Ukraine's low priority in the West

If someone had told you last fall that Russia would soon invade a neighboring country, annex part of it and occupy another chunk, you might have been skeptical.

You certainly would not have believed that, in the face of this shattering of the accepted world order, the Obama administration would generally consider its Russia policy to be a success. But that is where we are.

Russian President Vladimir Putin's annexation of the Ukrainian province of Crimea is a fait accompli. He is solidifying his hold on additional territory in eastern Ukraine and likely preparing to take more.

His aggression has borne fruit. Ukraine postponed a trade treaty with the European Union to which Putin objected. Its economy is in trouble. Other countries once part of or controlled by the Soviet Union, from Hungary to Tajikistan, nervously seek to appease Russia's dictator.

A number of people with a close-up view of this, including the U.S. general who commands NATO forces, are sounding an alarm.

"We have a situation now where the former international border, the current international border, of Ukraine and Russia is completely porous," Air Force Gen. Philip Breedlove said recently in Bulgaria. "Forces, money, support, supplies, weapons are flowing back and forth across this border completely at will. Russia's actions represent a clear decision by Moscow to reject the fundamental principles that have shaped international security over the past 25 years. These actions are simply unacceptable."

Administration officials would not disagree, but they also believe their policy is working. Here's how they might explain that belief:

--It could be worse. Putin boasted that he could easily take Kiev. At one point he seemed to be eyeing all of southern Ukraine, through Odessa to a Russian-controlled province of Moldova. He has not, thus far, acted on those ambitions.

--The Western alliance is holding.
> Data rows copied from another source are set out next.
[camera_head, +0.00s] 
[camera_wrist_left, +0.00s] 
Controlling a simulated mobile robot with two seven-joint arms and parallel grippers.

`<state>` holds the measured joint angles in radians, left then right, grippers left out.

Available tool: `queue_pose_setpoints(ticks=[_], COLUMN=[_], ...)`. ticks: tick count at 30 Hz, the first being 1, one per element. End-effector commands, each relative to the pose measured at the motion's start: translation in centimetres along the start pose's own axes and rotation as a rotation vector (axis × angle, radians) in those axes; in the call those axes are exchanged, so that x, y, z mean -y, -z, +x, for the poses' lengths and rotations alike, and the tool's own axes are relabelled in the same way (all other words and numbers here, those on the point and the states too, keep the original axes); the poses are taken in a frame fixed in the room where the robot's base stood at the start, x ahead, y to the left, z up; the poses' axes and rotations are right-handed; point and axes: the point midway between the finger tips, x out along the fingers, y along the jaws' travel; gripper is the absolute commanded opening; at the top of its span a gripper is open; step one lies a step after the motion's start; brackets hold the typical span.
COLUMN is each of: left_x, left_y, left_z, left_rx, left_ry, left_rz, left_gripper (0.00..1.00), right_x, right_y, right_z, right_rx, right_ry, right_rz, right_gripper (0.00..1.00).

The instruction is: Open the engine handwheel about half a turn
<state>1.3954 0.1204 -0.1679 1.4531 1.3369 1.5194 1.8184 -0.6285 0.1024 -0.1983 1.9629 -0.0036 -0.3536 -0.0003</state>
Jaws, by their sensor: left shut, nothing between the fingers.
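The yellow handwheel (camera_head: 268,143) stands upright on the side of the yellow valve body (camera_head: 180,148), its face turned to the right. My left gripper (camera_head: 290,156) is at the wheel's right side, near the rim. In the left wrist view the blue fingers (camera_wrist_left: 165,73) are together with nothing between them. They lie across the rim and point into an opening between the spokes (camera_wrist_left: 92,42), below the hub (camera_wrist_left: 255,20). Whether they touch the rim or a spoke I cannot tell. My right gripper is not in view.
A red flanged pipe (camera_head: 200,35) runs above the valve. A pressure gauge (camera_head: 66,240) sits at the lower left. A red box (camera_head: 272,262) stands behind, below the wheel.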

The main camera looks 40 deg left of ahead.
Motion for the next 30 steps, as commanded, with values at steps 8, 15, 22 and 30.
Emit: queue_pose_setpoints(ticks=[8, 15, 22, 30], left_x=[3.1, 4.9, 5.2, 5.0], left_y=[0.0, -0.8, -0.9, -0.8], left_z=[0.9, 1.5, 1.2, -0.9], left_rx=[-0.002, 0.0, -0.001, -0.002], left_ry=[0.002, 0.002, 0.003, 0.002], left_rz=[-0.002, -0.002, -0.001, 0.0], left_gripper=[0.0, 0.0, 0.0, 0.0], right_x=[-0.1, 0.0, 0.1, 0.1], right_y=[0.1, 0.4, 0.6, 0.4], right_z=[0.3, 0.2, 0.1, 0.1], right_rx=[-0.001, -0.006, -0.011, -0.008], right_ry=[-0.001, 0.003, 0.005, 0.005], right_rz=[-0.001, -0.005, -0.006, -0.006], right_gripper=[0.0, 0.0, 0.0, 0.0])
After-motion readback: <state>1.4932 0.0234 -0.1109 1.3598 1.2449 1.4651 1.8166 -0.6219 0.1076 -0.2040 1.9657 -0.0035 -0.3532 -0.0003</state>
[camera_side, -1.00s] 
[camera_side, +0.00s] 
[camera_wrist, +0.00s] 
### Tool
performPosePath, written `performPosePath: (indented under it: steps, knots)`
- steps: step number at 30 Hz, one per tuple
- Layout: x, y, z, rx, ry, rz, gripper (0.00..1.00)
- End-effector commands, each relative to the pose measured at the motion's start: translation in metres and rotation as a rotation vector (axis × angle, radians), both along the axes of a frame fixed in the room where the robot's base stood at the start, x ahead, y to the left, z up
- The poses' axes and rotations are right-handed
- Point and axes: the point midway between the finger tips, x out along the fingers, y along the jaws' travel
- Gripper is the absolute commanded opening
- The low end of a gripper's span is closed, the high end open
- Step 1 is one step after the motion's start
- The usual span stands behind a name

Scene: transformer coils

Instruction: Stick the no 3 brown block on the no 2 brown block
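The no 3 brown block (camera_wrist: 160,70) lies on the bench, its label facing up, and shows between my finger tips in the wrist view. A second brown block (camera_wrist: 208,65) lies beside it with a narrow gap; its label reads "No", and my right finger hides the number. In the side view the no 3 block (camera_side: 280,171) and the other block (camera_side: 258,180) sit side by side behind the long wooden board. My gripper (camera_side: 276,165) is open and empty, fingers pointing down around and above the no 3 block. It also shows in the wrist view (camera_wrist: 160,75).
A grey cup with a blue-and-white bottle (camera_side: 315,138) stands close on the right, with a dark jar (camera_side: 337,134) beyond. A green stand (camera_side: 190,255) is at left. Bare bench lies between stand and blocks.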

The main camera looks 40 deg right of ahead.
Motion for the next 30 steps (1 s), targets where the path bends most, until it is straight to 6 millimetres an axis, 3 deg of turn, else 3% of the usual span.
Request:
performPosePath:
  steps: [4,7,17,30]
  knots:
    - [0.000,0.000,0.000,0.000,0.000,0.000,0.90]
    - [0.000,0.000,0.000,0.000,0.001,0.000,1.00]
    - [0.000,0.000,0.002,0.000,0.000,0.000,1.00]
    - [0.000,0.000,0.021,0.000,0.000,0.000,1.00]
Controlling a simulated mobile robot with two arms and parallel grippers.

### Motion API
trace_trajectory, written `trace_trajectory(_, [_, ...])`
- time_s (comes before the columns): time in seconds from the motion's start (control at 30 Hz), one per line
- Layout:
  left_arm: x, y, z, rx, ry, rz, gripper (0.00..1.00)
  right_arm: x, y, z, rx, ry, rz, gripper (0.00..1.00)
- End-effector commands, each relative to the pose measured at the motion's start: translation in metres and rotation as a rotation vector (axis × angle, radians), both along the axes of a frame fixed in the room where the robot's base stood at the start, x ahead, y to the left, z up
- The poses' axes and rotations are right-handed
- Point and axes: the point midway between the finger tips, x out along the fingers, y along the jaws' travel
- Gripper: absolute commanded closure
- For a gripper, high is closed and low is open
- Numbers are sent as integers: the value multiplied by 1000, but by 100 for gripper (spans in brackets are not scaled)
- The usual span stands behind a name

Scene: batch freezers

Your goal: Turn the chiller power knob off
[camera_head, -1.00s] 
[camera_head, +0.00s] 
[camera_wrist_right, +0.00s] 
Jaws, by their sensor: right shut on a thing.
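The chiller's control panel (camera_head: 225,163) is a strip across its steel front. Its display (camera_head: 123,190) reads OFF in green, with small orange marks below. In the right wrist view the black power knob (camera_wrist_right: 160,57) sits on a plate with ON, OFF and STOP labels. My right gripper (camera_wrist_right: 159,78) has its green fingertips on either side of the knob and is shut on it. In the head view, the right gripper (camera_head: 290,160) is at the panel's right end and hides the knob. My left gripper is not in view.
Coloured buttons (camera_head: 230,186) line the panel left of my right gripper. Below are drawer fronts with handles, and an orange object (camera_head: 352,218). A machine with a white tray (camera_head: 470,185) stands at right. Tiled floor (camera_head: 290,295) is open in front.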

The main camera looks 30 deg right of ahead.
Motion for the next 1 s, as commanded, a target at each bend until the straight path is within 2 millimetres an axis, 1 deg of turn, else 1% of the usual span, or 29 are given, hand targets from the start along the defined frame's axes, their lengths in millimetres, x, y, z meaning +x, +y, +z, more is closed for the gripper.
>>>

Putin's goal is not only to subvert Ukraine but also to sow division among the United States and its European allies. The alliance has stayed together as it imposed sanctions on Russia. Therefore, Putin is failing in one of his two core goals.

--Ukraine matters more to Putin than to us. After meeting with Russia's foreign minister in October in Paris, Secretary of State John Kerry acknowledged "that the United States and Russia have had our differences over Ukraine." But he stressed that "our goal today together was to try to deepen our ability to be able to work together, to work with Russia where we can ... ."

Putin is telegraphing in almost every possible way that he does not want to be a partner, from his rhetoric ("the bear will not even bother to ask permission") to the submarine he dispatches to Sweden's waters to the Estonian intelligence agent his forces kidnap to the war planes buzzing NATO coastlines. But the administration continues to beseech his help in Syria and North Korea, against the Islamic State and, most of all, with Iran. Ukraine is less of a priority.

--He is losing. Putin has alienated Ukrainians and isolated himself, as seen in the cold shoulder other leaders gave him at the Group of 20 meeting in Australia this past weekend. Sanctions are hurting Russia's economy, and the ruble is sliding. Collapsing oil prices will further pressure his regime.

--If he's not losing now, he will lose eventually because history favors openness, democracy and respect for international law. In some ways this is the oddest argument, because it is made by those who do not give much priority to promoting democracy. Those who believe democracy should be at the heart of U.S. foreign policy are less sanguine. The Soviets were swimming against the tide of history when they invaded Hungary in 1956, but Hungary would endure more than three decades of oppression before the tide swept them out again. The tide of history often needs help. Pretending otherwise offers an excuse for inaction, for refusing to help Ukraine obtain arms in its own defense, for example.

Each successive Putin outrage takes Western leaders aback: the seizure of Crimea, the brazen insouciance when a jetliner is shot down, the breaking of his word not to recognize the separatists' "election," and now the soldiers and weaponry pouring across the border in defiance of his promised cease-fire. These actions are not rational, from a Western point of view; they isolate Russia further; they will hurt the Russian economy.

But Putin does not share America's view of what is rational. Breedlove believes the Russian leader is sending forces into Ukraine to mold his enclave into "a more contiguous, more whole and capable pocket of land in order to then hold on to it long-term."

And then? Putin presumably does not want war, but he understands as well as the general that, as Breedlove also said, "NATO's current readiness does not necessarily translate into quick responsiveness."